John Francis era oriundo de Pennsylvania, pero creció en Fort Lauderdale, un suburbio costero del norte de Miami. La geografía no es arbitraria si recordamos que Miami es la extensión anglófona del caribe. A mediados de los cincuenta, las corrientes vanguardistas de Nueva York bañaban toda la costa este, por lo que Florida era el punto medio donde el swing bopero se entibiaba con los bongós de las Antillas. Bill Millkowski era amigo personal de Pastorius y reconstruyó su biografía a partir de entrevistas y testimonios de allegados. Me gusta volver sobre el libro porque describe ese paisaje de clubes interminables como un remake ochentoso del renacimiento florentino. En Miami había una densidad insólita de músicos de sesión y toneladas de cocaína que los mantenía enchufados hasta el amanecer.
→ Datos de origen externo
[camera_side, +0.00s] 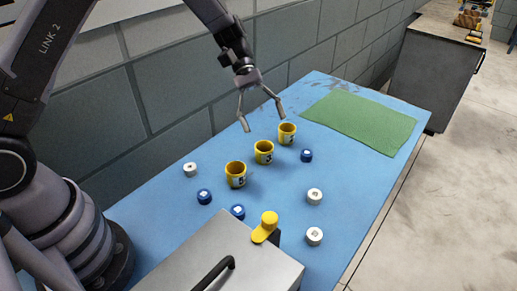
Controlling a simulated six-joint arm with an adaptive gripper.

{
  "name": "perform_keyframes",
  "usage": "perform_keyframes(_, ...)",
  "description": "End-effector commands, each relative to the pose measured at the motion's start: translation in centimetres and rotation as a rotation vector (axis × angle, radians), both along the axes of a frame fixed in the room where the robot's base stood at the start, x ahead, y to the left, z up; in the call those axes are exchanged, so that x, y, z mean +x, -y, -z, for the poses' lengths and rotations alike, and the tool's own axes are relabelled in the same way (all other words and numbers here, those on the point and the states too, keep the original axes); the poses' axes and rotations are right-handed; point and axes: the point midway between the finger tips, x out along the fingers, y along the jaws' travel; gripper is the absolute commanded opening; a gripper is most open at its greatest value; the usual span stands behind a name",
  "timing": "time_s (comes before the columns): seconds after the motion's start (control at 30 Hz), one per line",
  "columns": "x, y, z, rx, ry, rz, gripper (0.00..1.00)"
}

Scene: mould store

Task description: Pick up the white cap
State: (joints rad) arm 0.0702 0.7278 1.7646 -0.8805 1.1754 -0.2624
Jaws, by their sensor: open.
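Three white caps lie apart on the blue table (335,240). One white cap (190,169) is at the left, near the wall side. Another white cap (314,195) is at the right, and a third white cap (314,235) is nearer the front right. My gripper (263,115) is open and empty. Its fingers point down, in the picture above and beside the yellow cups, away from all the white caps. Its exact height above the table is hard to tell.
Three yellow cups stand in a row: a left cup (236,175), a middle cup (264,153) and a far cup (287,133). Blue caps (204,196), (238,211) and (306,155) lie around them. A green mat (360,120) lies at the back right.

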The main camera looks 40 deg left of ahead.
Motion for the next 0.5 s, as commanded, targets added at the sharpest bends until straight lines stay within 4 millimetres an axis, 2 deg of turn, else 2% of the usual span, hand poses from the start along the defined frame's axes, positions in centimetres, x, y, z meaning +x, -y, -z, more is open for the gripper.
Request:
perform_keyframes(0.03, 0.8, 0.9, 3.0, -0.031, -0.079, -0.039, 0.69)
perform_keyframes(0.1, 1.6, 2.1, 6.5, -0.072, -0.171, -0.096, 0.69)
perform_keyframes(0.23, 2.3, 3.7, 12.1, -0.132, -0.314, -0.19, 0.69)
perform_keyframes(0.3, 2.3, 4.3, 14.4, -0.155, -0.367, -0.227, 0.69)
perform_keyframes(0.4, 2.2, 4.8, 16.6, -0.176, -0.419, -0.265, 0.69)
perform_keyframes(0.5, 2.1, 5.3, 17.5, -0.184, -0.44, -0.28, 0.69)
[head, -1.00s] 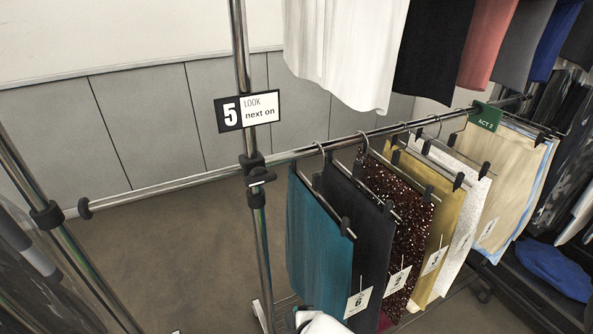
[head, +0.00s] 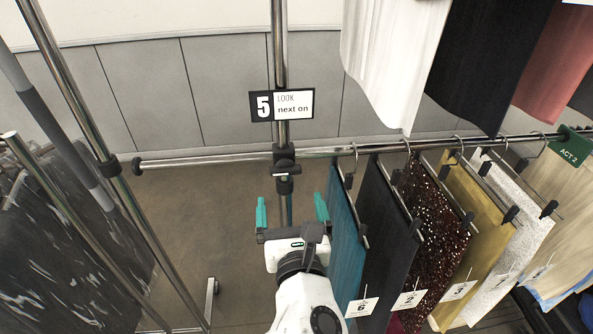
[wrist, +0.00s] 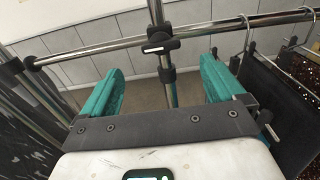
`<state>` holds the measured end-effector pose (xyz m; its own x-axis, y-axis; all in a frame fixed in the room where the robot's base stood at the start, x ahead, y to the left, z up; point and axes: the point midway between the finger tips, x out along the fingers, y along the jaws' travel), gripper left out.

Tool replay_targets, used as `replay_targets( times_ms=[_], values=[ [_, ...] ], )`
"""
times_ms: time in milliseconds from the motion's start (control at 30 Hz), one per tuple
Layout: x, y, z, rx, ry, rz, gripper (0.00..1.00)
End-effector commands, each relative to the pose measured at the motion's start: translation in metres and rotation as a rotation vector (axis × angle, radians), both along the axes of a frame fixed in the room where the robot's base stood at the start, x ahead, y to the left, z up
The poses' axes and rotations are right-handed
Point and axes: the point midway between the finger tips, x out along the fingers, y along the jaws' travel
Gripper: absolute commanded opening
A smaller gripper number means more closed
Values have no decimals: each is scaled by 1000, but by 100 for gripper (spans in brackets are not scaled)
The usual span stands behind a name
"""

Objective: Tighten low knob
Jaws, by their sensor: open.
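The low knob (head: 284,170) is a small dark knob with a pale bar across it, on the black clamp where the low chrome rail (head: 217,158) meets the upright post (head: 279,55). The bar lies about level. In the wrist view the knob (wrist: 162,45) sits ahead, between and beyond the fingers. My gripper (head: 291,206) has teal fingers spread wide and empty. It is below the knob in the head view, apart from it. The lower post shows between the fingers.
Skirts and trousers on hangers (head: 345,240) hang from the low rail just right of my gripper. A sign reading "5 LOOK next on" (head: 281,105) is on the post above. Another rack with dark garments (head: 60,240) stands left.

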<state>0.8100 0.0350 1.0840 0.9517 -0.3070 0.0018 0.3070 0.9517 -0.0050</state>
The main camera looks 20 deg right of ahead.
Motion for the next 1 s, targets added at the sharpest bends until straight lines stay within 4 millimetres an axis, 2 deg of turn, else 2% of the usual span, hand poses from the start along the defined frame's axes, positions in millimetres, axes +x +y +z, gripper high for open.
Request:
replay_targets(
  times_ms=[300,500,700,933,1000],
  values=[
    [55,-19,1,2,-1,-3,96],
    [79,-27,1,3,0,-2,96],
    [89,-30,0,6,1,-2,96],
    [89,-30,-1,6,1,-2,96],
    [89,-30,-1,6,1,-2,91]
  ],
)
Eran las nuevas y bronceadas estatuas del soul y del jazz fusión: tipos que se formaban en Berklee y Manhattan y que luego atravesaban los Estados Unidos en bondis escolares reacondicionados, tocando noche tras noche en big bands de insólita precisión y maestría técnica para mantener a sus familias y seguir comprando y tomando la droga que los mantenía despiertos hasta el próximo show.

Jaco P. (1951−1987)

La segunda mitad del libro de Millkowski se empeña en detallar los daños colaterales que ese ambiente infligió en John –alias Jaco–, quien padecía problemas de alcoholismo, drogodependencia y un trastorno límite de personalidad mal tratado. Pero la parte que nos interesa es la primera, es decir los años previos a 1976. Los años anteriores al noctambulismo del Greenwich Village y a las giras con Weather Report y Joni Mitchell; los años anteriores a los premios y reconocimientos y por ende a la euforia, la agonía y la pérdida.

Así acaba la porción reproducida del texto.